Data section:
###

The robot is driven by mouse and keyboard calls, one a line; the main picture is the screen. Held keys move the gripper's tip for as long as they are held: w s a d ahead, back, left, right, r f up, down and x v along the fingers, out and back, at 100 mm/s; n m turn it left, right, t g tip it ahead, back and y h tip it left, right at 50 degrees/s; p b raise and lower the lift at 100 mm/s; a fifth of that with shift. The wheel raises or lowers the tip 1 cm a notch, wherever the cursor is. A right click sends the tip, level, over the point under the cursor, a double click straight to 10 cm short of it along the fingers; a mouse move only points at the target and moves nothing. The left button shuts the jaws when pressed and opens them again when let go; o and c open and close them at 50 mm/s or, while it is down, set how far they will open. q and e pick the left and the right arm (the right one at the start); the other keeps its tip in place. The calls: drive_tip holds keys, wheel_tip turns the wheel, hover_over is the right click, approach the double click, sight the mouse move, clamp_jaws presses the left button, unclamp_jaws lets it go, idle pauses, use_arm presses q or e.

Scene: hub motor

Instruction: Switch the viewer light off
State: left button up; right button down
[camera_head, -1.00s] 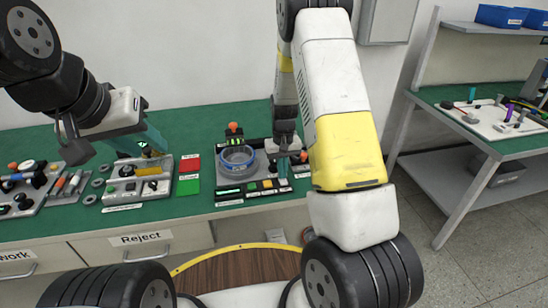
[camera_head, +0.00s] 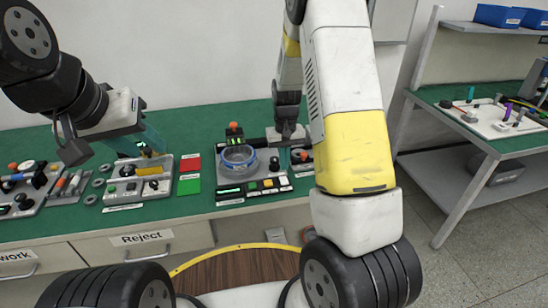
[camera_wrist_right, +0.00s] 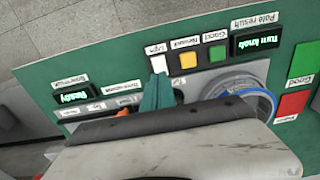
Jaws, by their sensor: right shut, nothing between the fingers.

###

Written task: Repeat all of the data above word for word, minus the pictures.

Correct response:
The robot is driven by mouse and keyboard calls, one a line; the main picture is the screen. Held keys move the gripper's tip for as long as they are held: w s a d ahead, back, left, right, r f up, down and x v along the fingers, out and back, at 100 mm/s; n m turn it left, right, t g tip it ahead, back and y h tip it left, right at 50 degrees/s; p b raise and lower the lift at 100 mm/s; a fifth of that with shift. The wheel raises or lowers the tip 1 cm a notch, wherever the cursor is. A right click sends the tip, level, over the point under the cursor, a double click straight to 10 cm short of it along the fingers; a mouse move only points at the target and moves nothing. The left button shuts the jaws when pressed and opens them again when let go; o and c open and close them at 50 mm/s or, while it is down, set how far they will open. q and e pick the left and the right arm (the right one at the start); the other keeps its tip in place. The calls: drive_tip holds keys, wheel_tip turns the wheel, hover_over is the right click, approach the double click, sight the mouse move, clamp_jaws presses the left button, unclamp_jaws lets it go, idle pauses, use_arm presses q or e.

Scene: hub motor

Instruction: Switch the viewer light off
State: left button up; right button down
[camera_head, -1.00s] 
[camera_head, +0.00s] 
[camera_wrist_right, +0.00s] 
Jaws, by their sensor: right shut, nothing between the fingers.

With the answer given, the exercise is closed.